WHAT YOU ARE ASKED TO DO: Search the listing below for the string "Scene" and copy every line where it occurs.

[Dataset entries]
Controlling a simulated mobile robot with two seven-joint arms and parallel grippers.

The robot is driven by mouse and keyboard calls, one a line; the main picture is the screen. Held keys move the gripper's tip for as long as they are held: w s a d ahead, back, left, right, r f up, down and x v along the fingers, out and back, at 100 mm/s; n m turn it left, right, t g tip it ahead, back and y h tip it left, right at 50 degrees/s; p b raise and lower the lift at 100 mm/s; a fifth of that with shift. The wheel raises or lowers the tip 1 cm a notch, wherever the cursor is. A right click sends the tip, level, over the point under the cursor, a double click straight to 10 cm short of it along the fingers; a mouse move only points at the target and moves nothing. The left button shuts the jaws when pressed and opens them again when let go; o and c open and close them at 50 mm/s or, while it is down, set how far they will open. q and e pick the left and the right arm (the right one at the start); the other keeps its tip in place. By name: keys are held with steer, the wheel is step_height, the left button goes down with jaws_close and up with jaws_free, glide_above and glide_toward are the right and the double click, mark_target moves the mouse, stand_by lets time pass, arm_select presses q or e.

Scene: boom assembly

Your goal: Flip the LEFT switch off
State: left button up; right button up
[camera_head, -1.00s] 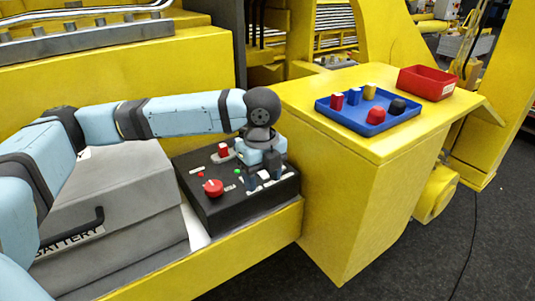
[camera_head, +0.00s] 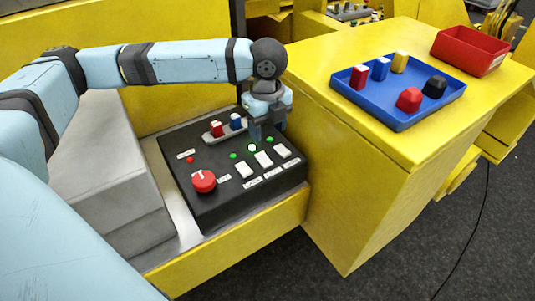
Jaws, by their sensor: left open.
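A black control box (camera_head: 222,202) carries three white rocker switches in a slanted row. The left switch (camera_head: 245,169) is nearest the red knob, the middle switch (camera_head: 264,159) is beside it, and the right switch (camera_head: 282,151) is farthest right. Each has a green lamp behind it; the middle lamp (camera_head: 252,148) looks brightest. I cannot tell the switches' positions. My left gripper (camera_head: 267,133) is open and empty, pointing down above the box's back right part, behind the middle and right switches. My right gripper is not in view.
A red knob (camera_head: 204,181) and a grey holder with a red block (camera_head: 216,129) and a blue block (camera_head: 236,121) are on the box. To the right, a yellow cabinet bears a blue tray (camera_head: 400,121) of several blocks and a red bin (camera_head: 495,63).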

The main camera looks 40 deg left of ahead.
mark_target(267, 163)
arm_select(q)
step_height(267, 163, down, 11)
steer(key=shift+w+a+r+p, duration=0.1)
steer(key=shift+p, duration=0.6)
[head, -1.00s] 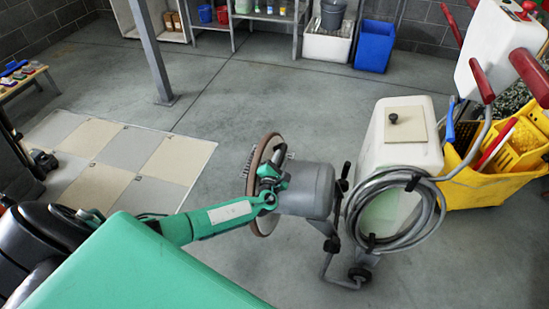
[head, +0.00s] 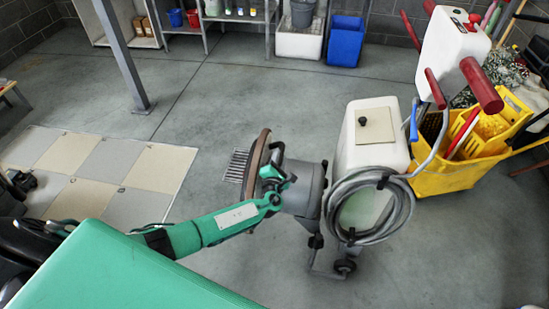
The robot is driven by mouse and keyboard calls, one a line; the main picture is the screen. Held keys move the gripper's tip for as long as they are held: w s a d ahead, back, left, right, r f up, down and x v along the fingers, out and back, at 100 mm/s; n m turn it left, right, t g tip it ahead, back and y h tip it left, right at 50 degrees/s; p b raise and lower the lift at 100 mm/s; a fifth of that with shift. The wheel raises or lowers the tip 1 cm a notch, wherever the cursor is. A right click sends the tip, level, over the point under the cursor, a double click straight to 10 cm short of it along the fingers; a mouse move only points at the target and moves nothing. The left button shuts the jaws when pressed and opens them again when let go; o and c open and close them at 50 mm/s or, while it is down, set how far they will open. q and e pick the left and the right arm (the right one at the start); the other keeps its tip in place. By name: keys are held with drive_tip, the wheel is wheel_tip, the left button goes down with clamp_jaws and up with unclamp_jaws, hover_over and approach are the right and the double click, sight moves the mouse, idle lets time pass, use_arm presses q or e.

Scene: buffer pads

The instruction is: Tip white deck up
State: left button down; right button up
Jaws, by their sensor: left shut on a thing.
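The machine has a white tank (head: 372,140) with a coiled grey hose on it. Its grey drum-shaped deck (head: 308,186) is tipped on its side, to the left of the tank. The deck's brown disc (head: 257,150) stands steeply on edge, facing left, with grey bristles (head: 236,166) showing beyond it. My left gripper (head: 275,182) is shut at the deck's near side by the disc, on what looks like its rim or grip. The fingertips and the exact grip point are partly hidden. My right gripper is not in view.
A yellow mop bucket (head: 450,178) stands close right of the tank, below a white box with red handles (head: 452,52). Beige and grey floor pads (head: 110,160) lie at left. A grey post (head: 125,60) stands behind. Bare floor lies between pads and machine.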

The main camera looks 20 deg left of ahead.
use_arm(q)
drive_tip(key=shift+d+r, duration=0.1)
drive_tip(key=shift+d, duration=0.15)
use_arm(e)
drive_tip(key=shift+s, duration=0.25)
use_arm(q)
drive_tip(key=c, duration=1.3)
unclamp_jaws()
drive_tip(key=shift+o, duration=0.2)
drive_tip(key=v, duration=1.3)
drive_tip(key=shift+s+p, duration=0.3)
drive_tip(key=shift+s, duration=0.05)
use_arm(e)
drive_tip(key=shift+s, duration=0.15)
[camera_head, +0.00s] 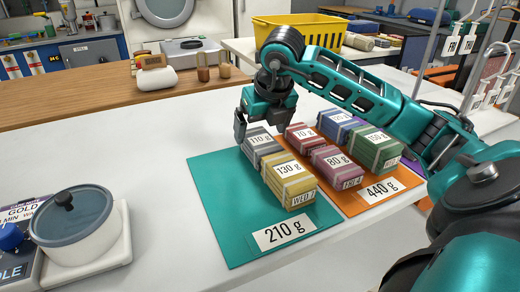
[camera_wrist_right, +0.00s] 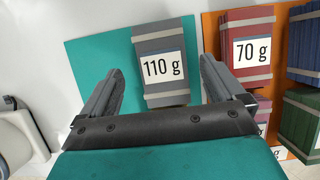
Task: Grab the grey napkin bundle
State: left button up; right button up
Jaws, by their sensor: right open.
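The grey napkin bundle (camera_head: 258,146), labelled 110 g, lies at the back of the teal mat (camera_head: 215,205). In the right wrist view the grey bundle (camera_wrist_right: 160,40) lies between the lines of the two fingers, a little ahead of the palm. My right gripper (camera_head: 262,122) is open and empty, just above and behind the bundle. Its spread fingers also show in the right wrist view (camera_wrist_right: 158,95). A yellow bundle (camera_head: 289,184), labelled 130 g, lies in front of the grey one on the same mat. My left gripper is not in view.
An orange mat (camera_head: 350,203) beside the teal one holds red, pink, blue and green bundles; the red 70 g bundle (camera_wrist_right: 248,45) is close on the right. A lidded pot (camera_head: 75,225) stands at the left. The white table between pot and mat is clear.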

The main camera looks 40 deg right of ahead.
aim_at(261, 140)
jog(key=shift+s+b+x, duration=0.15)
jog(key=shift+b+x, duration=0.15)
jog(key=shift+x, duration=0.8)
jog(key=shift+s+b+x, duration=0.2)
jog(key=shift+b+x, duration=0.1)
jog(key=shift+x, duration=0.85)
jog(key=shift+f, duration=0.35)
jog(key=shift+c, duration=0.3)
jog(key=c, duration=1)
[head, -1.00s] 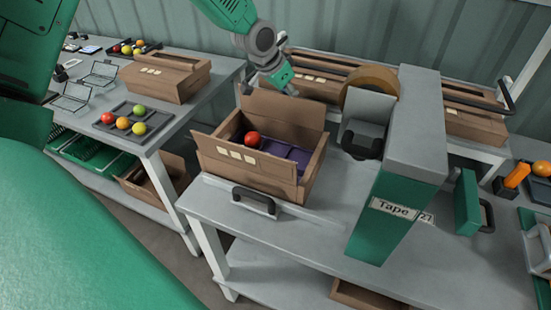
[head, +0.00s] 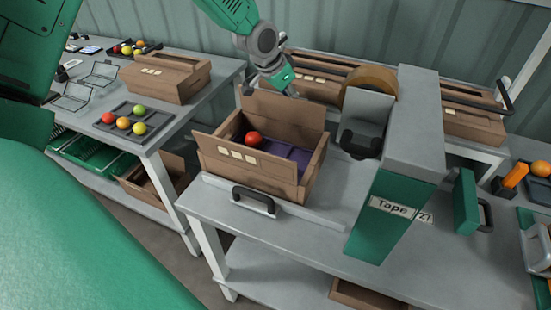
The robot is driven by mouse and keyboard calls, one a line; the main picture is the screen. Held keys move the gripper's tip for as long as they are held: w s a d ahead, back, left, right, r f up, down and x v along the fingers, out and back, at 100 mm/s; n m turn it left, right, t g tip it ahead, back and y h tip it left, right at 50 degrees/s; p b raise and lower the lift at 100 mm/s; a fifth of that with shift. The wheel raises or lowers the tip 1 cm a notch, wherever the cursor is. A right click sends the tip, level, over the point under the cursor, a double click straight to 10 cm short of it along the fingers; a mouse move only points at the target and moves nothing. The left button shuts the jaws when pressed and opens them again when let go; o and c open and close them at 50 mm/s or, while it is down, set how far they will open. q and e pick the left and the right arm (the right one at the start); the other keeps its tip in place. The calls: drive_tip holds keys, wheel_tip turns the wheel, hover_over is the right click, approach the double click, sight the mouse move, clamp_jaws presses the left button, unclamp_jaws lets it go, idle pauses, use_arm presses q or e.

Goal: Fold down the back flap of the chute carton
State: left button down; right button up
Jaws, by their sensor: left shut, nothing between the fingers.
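The chute carton (head: 247,172) is a brown box on the near grey bench, open at the top. A red tomato (head: 253,138) and a purple insert (head: 287,154) show inside. Its back flap (head: 285,115) stands up along the far side. The near side carries several pale labels. My left gripper (head: 288,90) is shut and empty, just behind the top edge of the back flap. Its fingertips are partly hidden by the flap, and I cannot tell whether they touch it. My right gripper is not in view.
The grey and green tape machine (head: 416,125) stands right of the carton. A black handle (head: 254,200) is in front of it. More cartons (head: 305,87) stand behind.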

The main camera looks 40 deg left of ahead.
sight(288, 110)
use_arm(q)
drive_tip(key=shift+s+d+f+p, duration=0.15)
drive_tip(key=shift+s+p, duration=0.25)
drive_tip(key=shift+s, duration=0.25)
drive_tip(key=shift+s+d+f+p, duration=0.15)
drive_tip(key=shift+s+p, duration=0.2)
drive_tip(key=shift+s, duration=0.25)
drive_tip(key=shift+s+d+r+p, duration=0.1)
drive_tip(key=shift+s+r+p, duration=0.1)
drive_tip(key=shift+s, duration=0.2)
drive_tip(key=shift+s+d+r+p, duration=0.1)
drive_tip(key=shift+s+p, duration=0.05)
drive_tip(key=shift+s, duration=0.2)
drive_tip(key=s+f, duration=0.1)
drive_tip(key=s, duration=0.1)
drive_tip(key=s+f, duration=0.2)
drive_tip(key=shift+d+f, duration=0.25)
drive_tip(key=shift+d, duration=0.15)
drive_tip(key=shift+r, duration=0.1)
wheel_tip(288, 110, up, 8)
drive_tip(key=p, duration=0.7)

RESPONSE TO THE TASK:
Scene: boom assembly
Scene: buffer pads

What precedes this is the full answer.